Task statement: List each line of the data that holds the string "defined", please.

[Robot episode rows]
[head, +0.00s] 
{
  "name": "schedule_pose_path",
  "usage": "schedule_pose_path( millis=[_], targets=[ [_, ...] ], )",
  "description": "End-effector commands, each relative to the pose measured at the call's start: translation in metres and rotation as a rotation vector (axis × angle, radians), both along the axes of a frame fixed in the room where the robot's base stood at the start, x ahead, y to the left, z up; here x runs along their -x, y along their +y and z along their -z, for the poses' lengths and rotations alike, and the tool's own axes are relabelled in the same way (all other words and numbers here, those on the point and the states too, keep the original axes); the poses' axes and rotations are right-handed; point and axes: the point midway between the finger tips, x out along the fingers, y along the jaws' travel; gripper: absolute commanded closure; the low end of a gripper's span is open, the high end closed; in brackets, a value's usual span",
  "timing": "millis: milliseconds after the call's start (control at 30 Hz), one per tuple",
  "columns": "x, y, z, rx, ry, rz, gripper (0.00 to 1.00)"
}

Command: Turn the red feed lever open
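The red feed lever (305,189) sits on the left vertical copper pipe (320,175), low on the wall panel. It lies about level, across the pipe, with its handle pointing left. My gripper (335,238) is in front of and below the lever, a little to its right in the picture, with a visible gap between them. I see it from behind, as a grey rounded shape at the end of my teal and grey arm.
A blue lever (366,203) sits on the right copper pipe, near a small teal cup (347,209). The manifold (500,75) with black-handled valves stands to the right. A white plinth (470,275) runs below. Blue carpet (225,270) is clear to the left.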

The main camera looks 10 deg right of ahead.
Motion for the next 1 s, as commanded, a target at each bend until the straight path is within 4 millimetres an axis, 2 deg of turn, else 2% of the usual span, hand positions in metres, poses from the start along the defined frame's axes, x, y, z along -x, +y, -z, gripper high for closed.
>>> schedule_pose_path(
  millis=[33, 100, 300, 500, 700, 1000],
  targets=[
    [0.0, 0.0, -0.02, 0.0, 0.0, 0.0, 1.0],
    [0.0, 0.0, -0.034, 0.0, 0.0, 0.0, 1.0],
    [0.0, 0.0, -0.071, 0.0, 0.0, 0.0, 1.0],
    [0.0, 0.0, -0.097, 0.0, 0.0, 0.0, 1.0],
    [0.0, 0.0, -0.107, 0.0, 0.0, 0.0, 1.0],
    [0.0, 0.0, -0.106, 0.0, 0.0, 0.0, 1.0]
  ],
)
--
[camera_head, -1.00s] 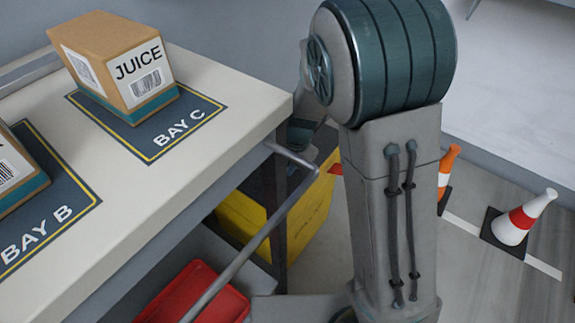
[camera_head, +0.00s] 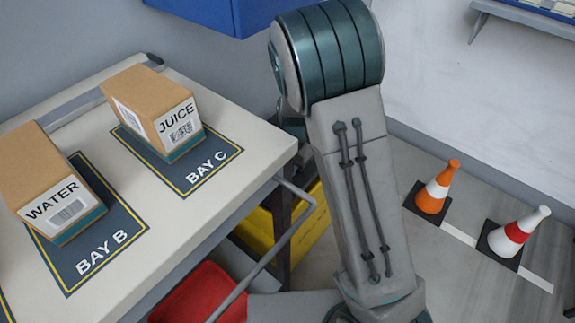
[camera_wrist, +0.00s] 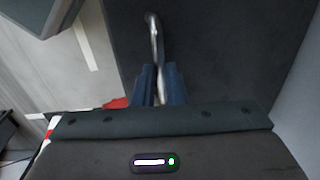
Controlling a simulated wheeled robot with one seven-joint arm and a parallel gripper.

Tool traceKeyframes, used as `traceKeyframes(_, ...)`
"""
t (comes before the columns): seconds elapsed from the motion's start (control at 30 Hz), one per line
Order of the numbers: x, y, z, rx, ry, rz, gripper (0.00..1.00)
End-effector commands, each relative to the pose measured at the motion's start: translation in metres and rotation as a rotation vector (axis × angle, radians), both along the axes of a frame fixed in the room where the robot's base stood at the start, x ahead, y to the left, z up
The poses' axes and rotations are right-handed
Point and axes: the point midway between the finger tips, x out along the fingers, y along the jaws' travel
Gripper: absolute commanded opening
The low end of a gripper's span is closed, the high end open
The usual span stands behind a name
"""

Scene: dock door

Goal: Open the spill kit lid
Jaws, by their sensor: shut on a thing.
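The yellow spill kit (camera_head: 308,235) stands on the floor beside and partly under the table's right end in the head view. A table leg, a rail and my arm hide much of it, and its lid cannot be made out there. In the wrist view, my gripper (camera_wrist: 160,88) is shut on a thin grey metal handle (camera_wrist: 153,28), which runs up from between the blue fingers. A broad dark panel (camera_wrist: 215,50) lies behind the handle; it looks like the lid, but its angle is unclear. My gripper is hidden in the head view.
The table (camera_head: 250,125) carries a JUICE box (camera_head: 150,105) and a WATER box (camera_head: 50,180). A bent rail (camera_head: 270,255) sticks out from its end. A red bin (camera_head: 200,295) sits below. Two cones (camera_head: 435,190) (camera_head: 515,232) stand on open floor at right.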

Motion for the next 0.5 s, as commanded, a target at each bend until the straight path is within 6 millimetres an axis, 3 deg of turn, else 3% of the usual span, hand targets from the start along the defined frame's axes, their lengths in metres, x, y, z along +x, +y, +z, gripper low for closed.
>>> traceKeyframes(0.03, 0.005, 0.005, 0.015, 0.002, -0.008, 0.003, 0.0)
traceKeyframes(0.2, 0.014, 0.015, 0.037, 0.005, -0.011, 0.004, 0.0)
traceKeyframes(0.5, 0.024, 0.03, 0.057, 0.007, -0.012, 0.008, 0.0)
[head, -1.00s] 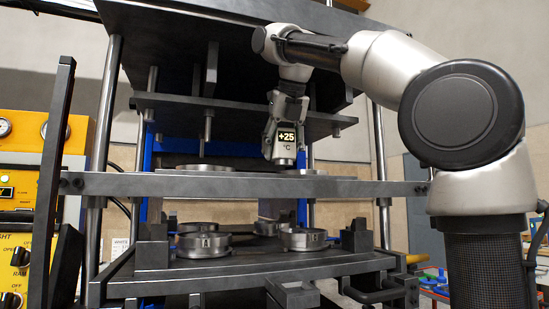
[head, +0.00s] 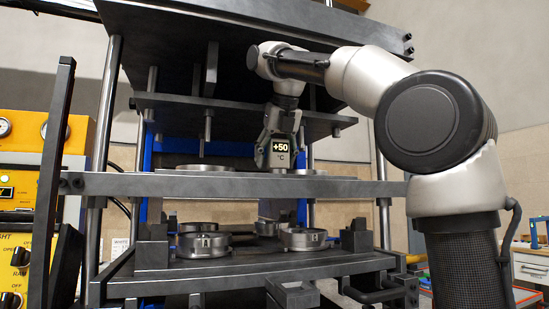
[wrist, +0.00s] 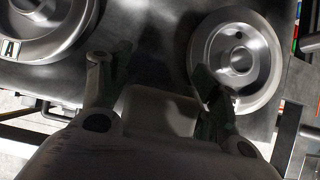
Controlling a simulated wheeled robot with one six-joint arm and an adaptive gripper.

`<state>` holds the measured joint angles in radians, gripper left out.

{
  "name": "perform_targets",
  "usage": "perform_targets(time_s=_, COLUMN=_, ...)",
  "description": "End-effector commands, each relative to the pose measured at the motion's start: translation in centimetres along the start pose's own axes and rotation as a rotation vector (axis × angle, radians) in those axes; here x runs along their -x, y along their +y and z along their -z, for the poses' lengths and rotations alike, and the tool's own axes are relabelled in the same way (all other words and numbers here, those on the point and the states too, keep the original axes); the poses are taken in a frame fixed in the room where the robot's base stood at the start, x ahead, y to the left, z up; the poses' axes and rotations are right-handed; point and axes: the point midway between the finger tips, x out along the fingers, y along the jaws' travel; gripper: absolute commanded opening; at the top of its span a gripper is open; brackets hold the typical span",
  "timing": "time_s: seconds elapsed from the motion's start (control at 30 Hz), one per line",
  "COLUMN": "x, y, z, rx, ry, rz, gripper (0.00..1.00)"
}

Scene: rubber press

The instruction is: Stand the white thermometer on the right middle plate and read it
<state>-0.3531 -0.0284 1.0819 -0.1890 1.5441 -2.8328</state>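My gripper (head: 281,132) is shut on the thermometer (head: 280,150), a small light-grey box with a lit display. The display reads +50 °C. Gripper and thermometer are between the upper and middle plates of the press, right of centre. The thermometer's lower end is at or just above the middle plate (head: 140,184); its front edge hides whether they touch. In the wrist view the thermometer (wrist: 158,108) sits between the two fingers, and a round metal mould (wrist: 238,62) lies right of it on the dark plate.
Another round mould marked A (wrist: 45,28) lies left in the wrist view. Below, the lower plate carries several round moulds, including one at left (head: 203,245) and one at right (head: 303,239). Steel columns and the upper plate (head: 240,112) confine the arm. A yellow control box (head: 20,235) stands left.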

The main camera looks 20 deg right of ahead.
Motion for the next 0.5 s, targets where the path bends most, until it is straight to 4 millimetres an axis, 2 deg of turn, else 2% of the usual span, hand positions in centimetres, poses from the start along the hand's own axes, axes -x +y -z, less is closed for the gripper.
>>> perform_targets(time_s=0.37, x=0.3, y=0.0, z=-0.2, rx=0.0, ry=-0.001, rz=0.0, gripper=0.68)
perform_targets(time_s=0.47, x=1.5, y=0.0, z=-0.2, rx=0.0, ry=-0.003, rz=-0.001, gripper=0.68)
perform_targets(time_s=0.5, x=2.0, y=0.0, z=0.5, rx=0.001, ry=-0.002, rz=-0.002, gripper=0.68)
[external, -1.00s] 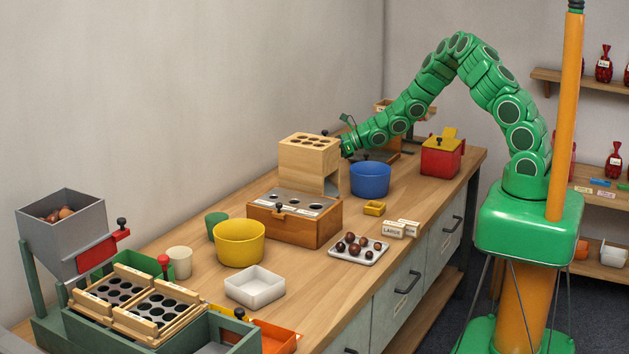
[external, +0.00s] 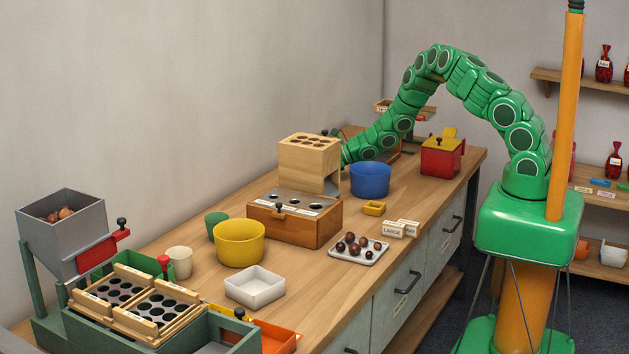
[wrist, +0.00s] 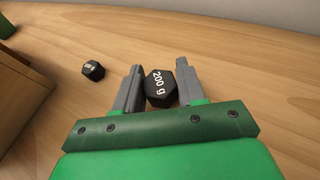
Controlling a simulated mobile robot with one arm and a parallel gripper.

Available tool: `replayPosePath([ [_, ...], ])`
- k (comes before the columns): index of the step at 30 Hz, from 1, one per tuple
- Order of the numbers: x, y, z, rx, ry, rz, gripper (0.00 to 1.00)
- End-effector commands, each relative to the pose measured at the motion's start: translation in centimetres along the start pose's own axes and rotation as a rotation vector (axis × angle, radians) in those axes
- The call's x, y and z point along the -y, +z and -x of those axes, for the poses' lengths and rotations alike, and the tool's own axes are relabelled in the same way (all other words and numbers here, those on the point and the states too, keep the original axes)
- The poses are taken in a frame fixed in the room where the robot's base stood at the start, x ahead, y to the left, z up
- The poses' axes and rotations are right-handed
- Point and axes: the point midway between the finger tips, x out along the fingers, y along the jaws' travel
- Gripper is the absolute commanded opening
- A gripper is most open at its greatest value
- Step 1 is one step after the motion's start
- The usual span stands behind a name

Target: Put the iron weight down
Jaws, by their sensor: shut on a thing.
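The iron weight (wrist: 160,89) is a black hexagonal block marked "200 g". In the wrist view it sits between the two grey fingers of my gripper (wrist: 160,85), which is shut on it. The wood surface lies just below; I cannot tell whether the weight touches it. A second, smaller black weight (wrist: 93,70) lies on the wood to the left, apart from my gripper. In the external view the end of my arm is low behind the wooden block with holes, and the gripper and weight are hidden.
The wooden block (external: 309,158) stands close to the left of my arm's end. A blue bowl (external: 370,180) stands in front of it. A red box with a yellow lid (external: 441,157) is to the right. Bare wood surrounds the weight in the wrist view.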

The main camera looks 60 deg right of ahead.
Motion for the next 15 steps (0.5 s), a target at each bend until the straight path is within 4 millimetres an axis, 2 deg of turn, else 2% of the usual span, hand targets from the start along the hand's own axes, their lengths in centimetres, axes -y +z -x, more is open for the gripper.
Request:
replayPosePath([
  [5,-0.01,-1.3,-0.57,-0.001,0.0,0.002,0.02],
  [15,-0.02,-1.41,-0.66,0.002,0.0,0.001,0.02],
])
--
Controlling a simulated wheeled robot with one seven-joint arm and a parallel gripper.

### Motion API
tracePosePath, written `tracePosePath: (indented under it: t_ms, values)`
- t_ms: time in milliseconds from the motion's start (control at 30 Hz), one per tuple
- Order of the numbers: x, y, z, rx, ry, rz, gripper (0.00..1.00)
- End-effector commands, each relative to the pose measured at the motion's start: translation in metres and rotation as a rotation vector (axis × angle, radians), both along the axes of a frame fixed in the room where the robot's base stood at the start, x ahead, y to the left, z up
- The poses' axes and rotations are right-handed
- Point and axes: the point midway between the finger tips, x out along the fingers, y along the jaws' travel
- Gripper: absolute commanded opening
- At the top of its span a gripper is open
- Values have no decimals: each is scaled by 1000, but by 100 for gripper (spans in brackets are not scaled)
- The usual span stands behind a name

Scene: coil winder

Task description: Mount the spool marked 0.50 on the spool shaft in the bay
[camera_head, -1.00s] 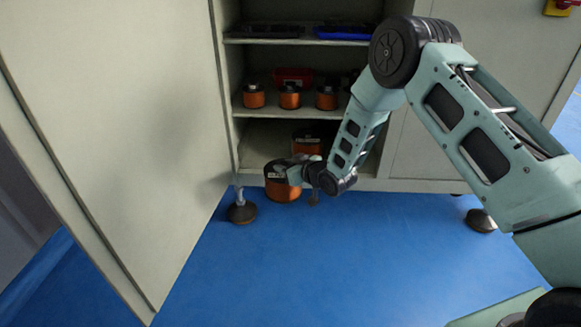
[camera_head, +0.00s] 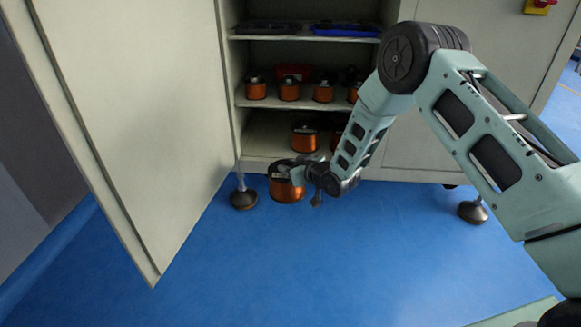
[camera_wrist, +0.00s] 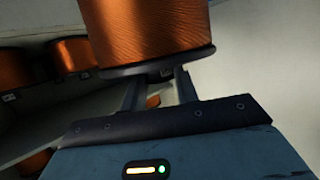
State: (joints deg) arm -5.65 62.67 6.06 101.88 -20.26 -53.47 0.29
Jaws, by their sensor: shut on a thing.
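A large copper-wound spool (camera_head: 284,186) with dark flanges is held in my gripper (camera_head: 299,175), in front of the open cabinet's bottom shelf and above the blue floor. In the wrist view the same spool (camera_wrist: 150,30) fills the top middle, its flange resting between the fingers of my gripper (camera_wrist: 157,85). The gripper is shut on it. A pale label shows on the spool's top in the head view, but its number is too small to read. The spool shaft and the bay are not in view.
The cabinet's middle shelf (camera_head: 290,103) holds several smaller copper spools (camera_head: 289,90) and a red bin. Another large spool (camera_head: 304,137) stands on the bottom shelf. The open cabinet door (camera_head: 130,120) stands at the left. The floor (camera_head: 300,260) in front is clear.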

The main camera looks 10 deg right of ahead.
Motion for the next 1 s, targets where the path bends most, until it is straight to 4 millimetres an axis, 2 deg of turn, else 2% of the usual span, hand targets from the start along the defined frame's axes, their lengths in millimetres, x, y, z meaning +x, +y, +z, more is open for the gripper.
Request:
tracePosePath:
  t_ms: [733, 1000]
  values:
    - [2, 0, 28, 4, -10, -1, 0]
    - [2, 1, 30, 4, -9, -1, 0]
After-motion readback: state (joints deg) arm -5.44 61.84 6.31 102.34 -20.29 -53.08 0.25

Output for this exercise:
Motion for the next 1 s, as commanded, a target at each bend until the straight path is within 4 millimetres an axis, 2 deg of turn, else 2% of the usual span, hand positions in metres, poses from the start along the defined frame's axes, x, y, z along -x, +y, -z, gripper high for closed.
Motion for the next 0.5 s, as commanded, a target at each bend until the straight path is within 6 millimetres an axis, 3 deg of turn, else 3% of the usual span, hand targets from the start along the defined frame's axes, their lengths in metres, x, y, z along +x, +y, +z, gripper low for closed.
Motion for the next 1 s, targets where the path bends most, until it is straight to 4 millimetres an axis, 2 deg of turn, else 2% of the usual span, hand targets from the start along the defined frame's axes, their lengths in millimetres, x, y, z meaning +x, +y, +z, more is open for the gripper.

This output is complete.